Vitter predicts drilling ban to end soon, fears ‘de facto’ freeze will linger for ‘many months’
Sen. David Vitter (R-La.) predicts the federal freeze on deepwater oil-and-gas drilling could end within two weeks, but fears the Interior Department will block development even after restrictions are lifted.
“The even bigger question is are we going to have a de facto moratorium on an ongoing basis for many more months to come,” Vitter said Saturday on Fox News.
“I am predicting that the formal moratorium will be lifted in October, maybe within two weeks, but again the big issue to me is not that. It is whether the lay of the land the day after is really any different, or do we have a de-facto moratorium that is 90 percent as bad. Unfortunately I think so far the evidence is pointing to the latter,” he added.

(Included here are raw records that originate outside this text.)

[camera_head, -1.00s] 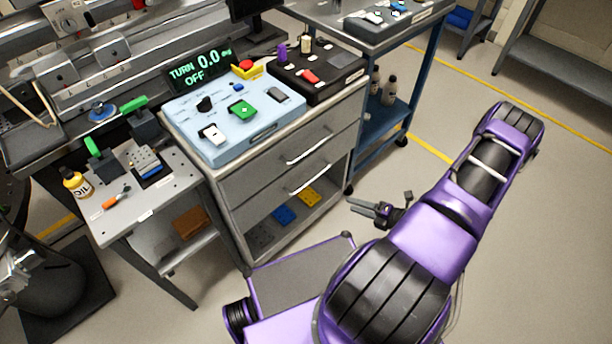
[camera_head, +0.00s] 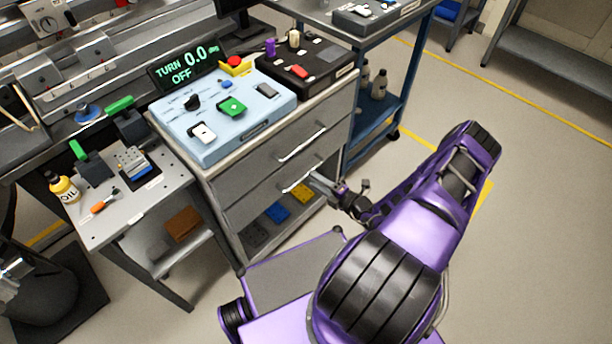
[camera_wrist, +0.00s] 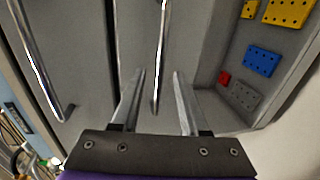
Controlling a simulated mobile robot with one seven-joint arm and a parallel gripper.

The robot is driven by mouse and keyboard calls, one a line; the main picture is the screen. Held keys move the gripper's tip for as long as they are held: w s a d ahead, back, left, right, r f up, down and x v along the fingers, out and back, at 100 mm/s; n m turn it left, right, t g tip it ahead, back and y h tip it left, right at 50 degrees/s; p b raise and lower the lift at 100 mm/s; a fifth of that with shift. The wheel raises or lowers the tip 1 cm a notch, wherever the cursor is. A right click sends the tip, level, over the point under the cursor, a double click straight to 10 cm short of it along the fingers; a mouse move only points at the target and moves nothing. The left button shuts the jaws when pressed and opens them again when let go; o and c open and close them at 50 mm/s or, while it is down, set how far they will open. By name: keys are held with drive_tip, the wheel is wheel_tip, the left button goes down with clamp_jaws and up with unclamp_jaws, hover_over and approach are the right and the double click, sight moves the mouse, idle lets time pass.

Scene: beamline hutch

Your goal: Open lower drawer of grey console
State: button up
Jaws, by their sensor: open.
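The grey console (camera_head: 228,187) has two drawers with bar handles above an open shelf. The upper drawer (camera_head: 262,160) and the lower drawer (camera_head: 262,198) look shut. The lower handle (camera_head: 301,180) is a thin silver bar. My gripper (camera_head: 314,180) is open at the right end of that handle in the head view. In the wrist view, the lower handle (camera_wrist: 161,60) runs down between the two fingers of my gripper (camera_wrist: 157,75), with a gap on each side. The upper handle (camera_wrist: 36,60) lies to the left.
Yellow, blue and other coloured plates (camera_head: 277,212) lie on the console's open shelf. A blue cart (camera_head: 375,122) stands to the right of the console, and a small side table (camera_head: 125,203) to its left. The floor at right is clear.

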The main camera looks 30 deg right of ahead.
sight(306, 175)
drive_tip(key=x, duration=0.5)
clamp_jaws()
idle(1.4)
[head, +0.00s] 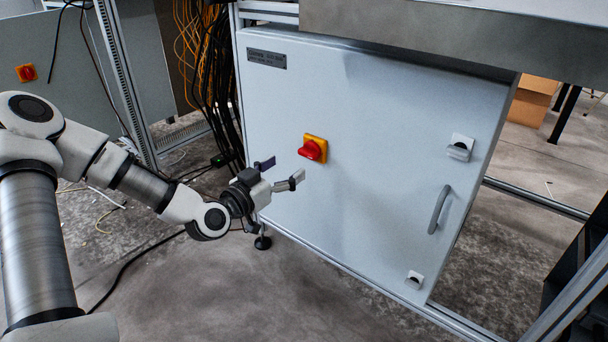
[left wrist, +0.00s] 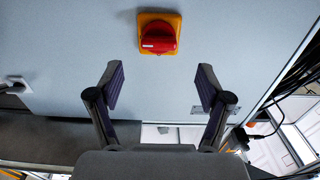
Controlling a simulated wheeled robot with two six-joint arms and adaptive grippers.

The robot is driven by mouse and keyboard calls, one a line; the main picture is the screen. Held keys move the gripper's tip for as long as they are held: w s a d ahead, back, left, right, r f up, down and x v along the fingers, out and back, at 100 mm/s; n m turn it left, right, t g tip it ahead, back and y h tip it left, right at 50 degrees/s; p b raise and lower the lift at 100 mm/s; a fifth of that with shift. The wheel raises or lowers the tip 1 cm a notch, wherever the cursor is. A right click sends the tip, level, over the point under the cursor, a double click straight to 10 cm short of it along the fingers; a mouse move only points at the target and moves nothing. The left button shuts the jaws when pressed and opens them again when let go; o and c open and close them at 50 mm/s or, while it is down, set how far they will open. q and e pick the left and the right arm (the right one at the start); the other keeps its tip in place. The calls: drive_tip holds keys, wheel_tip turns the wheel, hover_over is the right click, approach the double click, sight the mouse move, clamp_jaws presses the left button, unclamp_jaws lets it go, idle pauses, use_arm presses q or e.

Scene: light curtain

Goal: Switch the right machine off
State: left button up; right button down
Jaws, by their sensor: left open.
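The right machine is a light grey cabinet (head: 380,130) with a red rotary knob (head: 311,151) on a yellow plate (head: 316,141). In the left wrist view the red knob (left wrist: 158,40) is at top centre, its grip lying roughly horizontal with a white mark at its left end. My left gripper (head: 281,171) is open and empty, just below and left of the knob in the head view, apart from it. In the left wrist view its fingertips (left wrist: 160,86) are spread in front of the door, with the knob beyond them. My right gripper is not in view.
Another grey cabinet (head: 75,75) with its own red switch (head: 26,73) stands at the far left. Black and orange cables (head: 205,60) hang beside the right machine. Its door has a handle (head: 439,209) and two latches. A metal beam (head: 450,35) overhangs the door.

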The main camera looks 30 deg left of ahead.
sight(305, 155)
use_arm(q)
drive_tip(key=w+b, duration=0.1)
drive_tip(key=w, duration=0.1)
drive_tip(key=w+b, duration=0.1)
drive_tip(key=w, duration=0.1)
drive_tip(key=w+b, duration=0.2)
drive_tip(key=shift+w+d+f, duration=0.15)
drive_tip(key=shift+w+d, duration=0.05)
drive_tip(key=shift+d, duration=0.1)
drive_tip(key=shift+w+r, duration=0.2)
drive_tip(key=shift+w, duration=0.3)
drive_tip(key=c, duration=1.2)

The Obama administration is under immense political pressure to lift or ease the ban before its scheduled Nov. 30 expiration.
But critics of the ban have also taken aim at comments last month by Michael Bromwich – Interior’s top offshore drilling regulator – who said it remains uncertain when projects will resume as companies seek to show compliance with expanded safety mandates.
Bromwich on Friday gave Interior Secretary Ken Salazar a report that provides recommendations on the controversial drilling ban, moving the administration closer to easing of the moratorium. Interior also rolled out beefed up safety standards last week.
Vitter and other Gulf Coast lawmakers also say a slowdown in permitting for shallow-water projects is harming the region.
Sen. Mary Landrieu (D-La.) is blocking Senate confirmation of the Jacob Lew, the White House nominee to head the Office of Management and Budget, until the ban is lifted or scaled back.
Vitter also took aim at a recent Commerce Department report that found job losses from the deepwater freeze – which was put in place four months ago in response to the BP oil spill – have been less than feared.
Commerce estimates that roughly 8,000 to 12,000 jobs will be temporarily lost, but Vitter on Saturday called the analysis “full of holes.”
“There are all sorts of things about that report that, I think, way understate the situation,” he said. “Dozens of companies thinking about leaving the Gulf now on an ongoing basis.”
Critics of the drilling ban call it needlessly broad and say it is inflicting major pain on the Gulf Coast and its oil-tethered economy. But administration officials say they will not allow deepwater development to resume until they can ensure projects will operate safely.